Thus, flag burning's expressive nature is "overwhelmingly apparent," whereas "the point of requiring military interviews to be conducted on the undergraduate campus is not 'overwhelmingly apparent.'" Consider parades:
If there were no reason for a group of people to march from here to there except to reach a destination, they could make the trip without expressing any message beyond the fact of the march itself. . . . Parades are thus a form of expression, not just motion, and the inherent expressiveness of marching to make a point explains our cases involving protest marches.
How do we know that a parade is expressive and not just "march[ing] from here to there"? Even without reading the signs, we can observe that people are walking in a large group and holding signs—which invokes a social expectation of a protest, an expressive act.

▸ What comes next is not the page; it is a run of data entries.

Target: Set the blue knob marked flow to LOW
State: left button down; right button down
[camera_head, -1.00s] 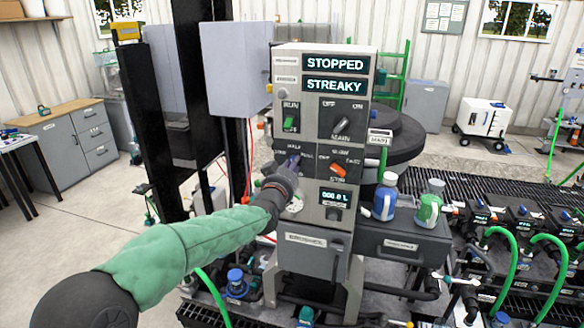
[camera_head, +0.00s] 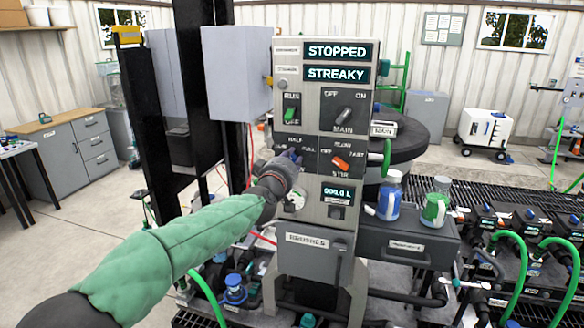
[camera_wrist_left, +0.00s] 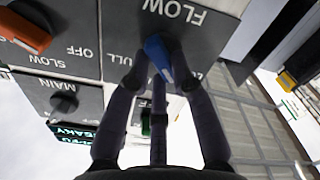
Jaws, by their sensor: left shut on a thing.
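The blue flow knob (camera_wrist_left: 158,58) sits on the dark plate under the FLOW lettering, which appears upside down in the left wrist view. My left gripper (camera_head: 288,163) reaches the panel front in the head view, and its fingers close around the knob from both sides in the left wrist view (camera_wrist_left: 160,75). The FULL label shows beside the knob; the LOW label is mostly covered by the fingers there. The knob's long side runs nearly up and down in the wrist view, slightly tilted; its exact setting is unclear. My right gripper is in neither view.
On the same panel are the orange STIR knob (camera_head: 341,163), the black MAIN knob (camera_head: 344,118) and the green RUN switch (camera_head: 290,113). The display (camera_head: 338,76) reads STREAKY.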

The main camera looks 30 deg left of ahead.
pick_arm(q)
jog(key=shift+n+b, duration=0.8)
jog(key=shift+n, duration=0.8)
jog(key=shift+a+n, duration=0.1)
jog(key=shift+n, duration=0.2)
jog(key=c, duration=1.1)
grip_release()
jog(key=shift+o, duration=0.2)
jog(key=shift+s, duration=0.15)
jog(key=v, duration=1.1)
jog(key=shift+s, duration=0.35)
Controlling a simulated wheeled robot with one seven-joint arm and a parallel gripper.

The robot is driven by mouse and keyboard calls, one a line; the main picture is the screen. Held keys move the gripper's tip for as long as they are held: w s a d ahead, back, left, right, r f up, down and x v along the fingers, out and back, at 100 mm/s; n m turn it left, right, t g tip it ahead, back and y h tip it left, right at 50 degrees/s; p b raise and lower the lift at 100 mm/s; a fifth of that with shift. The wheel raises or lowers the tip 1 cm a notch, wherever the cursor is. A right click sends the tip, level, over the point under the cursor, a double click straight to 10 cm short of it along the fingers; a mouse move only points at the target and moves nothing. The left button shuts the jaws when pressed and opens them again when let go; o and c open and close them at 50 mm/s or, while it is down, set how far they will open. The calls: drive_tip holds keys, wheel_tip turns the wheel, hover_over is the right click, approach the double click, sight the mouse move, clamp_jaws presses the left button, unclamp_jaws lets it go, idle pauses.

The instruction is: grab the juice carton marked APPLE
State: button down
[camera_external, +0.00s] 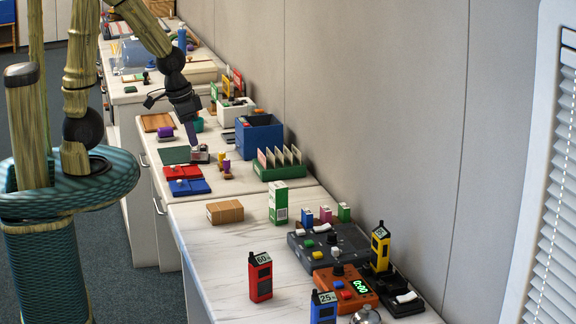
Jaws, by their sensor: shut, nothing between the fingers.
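A white and green carton (279,204) stands upright on the nearer white counter; its lettering is too small to read. I cannot tell which, if any, is marked APPLE. My gripper (193,143) points down over the middle counter, shut and empty. It is well to the left of and behind the white and green carton, above small items near the red case (183,173).
A brown box (225,212) sits left of the carton. Red (260,277), yellow (380,247) and blue (323,308) handheld meters and a dark control panel (328,246) occupy the near counter. A blue bin (259,136) and green rack (279,167) stand along the wall. The near counter's left front is clear.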

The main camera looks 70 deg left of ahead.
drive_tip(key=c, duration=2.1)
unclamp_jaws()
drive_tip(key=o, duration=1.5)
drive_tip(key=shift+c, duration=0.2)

This is a reasonable, moderate position: you can't make conduct expressive by talking about it, but conduct isn't necessarily nonexpressive just because there exist potential nonexpressive explanations. We look, objectively, to how it's likely to be perceived in the current social context—Justice Thomas's concurrence in Masterpiece Cakeshop, explaining why a wedding cake is expressive, suggests just how contextual such an analysis might be. These social expectations extend not only to particular acts but also to a particular medium's role—for instance, when a medium is forced to accommodate someone else's message. Newspaper owners and parade organizers are speakers, not conduits for other people's speech, but the answer is the opposite when it comes to cable systems or shopping mall owners.

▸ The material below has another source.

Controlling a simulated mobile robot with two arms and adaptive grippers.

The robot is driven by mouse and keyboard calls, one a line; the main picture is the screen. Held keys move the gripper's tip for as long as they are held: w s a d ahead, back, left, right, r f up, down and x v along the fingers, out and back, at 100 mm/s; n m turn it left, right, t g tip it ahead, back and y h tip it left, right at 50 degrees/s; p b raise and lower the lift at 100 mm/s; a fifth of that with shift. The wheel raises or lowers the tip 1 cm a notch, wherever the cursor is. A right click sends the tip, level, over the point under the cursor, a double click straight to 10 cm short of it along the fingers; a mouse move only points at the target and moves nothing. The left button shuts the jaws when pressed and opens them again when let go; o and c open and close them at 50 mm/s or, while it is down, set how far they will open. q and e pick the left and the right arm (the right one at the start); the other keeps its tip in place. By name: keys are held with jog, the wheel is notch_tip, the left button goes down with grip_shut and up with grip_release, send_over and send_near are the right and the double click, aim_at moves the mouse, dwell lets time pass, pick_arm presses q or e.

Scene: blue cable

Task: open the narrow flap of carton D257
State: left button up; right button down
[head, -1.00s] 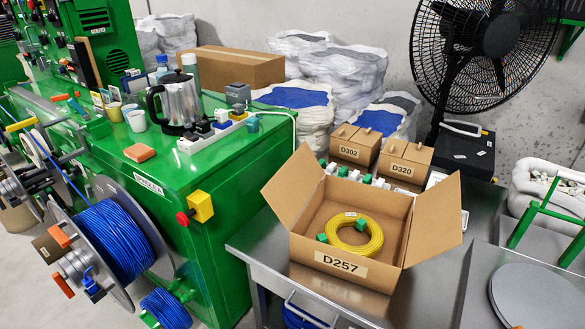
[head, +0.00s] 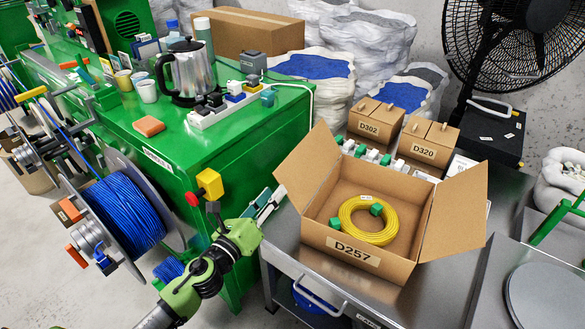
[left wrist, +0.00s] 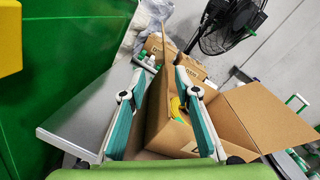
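Carton D257 (head: 313,234) stands on the metal table with its top open. Its left flap (head: 308,168) and right flap (head: 456,212) stand up and lean outward. A yellow cable coil (head: 346,222) with green connectors lies inside. In the left wrist view the carton (left wrist: 166,128) shows beyond and partly behind the fingers, with one flap (left wrist: 268,116) spread to the right. My right gripper is not in view.
Cartons D302 (head: 374,121) and D320 (head: 427,141) and a row of connectors (head: 364,153) are behind the carton. A green machine with a red-and-yellow button (head: 209,183) is close to my left arm. Bare tabletop (head: 462,265) lies right of the carton.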

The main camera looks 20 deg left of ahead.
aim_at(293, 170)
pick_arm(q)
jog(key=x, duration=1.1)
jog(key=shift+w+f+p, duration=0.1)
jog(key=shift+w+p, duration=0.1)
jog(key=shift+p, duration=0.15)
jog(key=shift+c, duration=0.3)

The Supreme Court hasn't been very clear about precisely how to do this expressive-conduct inquiry. This gives courts leeway in finding expressive conduct in a variety of circumstances. It also suggests where litigants might want to act strategically to increase the chances that a court will find their conduct artistic or expressive. And it suggests where the Supreme Court may have flexibility in the "brutally difficult line-drawing exercises" this area of doctrine will require. Maybe the gay softball case went too far. Maybe food distribution is more arguable: distributing food in a park or on a university campus isn't itself communicative, but perhaps doing so in the context of handing out literature and doing religious observances would be perceived differently. (It's not that the government couldn't regulate it, but it would be evaluated under O'Brien intermediate scrutiny.)
What about cases involving giving money? Exchanging money for goods and services is usually nonexpressive: "[T]he First Amendment does not generally protect liberty of contract," and giving money for something of value is overwhelmingly likely to be perceived as merely one's attempt to get the thing. Thus, if a venture capital fund invested only in black-owned businesses—giving money for voting rights, cash flow rights, or both—this would violate § 1981 and wouldn't be considered expressive for First Amendment purposes.
But what about giving money for free, no strings attached?
Asking for donations is of course expressive, but that's because the asking is itself speech. Some cases have characterized donations as expressive, but that was where money was given to facilitate speech (e.g., campaign finance). This is consistent with the expressive-association right's limitation to people associating in order to engage in conduct that's itself already expressive.
Similarly, compelled contributions have been characterized as impingements on associational rights—but, again, that was in the context of compelled contributions to someone else's expression, such as required donations to a union's political activity.
That said, there is some support for the idea that donations can be expressive as such. Buckley v. Valeo said that "[a] contribution serves as a general expression of support for the candidate and his views" and spoke of "the symbolic expression of support evidenced by a contribution." This was of course in the context of political campaigns (i.e., speech). But the Court later reasserted the same idea in a more general context, involving donations to a variety of charities, not all of which were speech-related.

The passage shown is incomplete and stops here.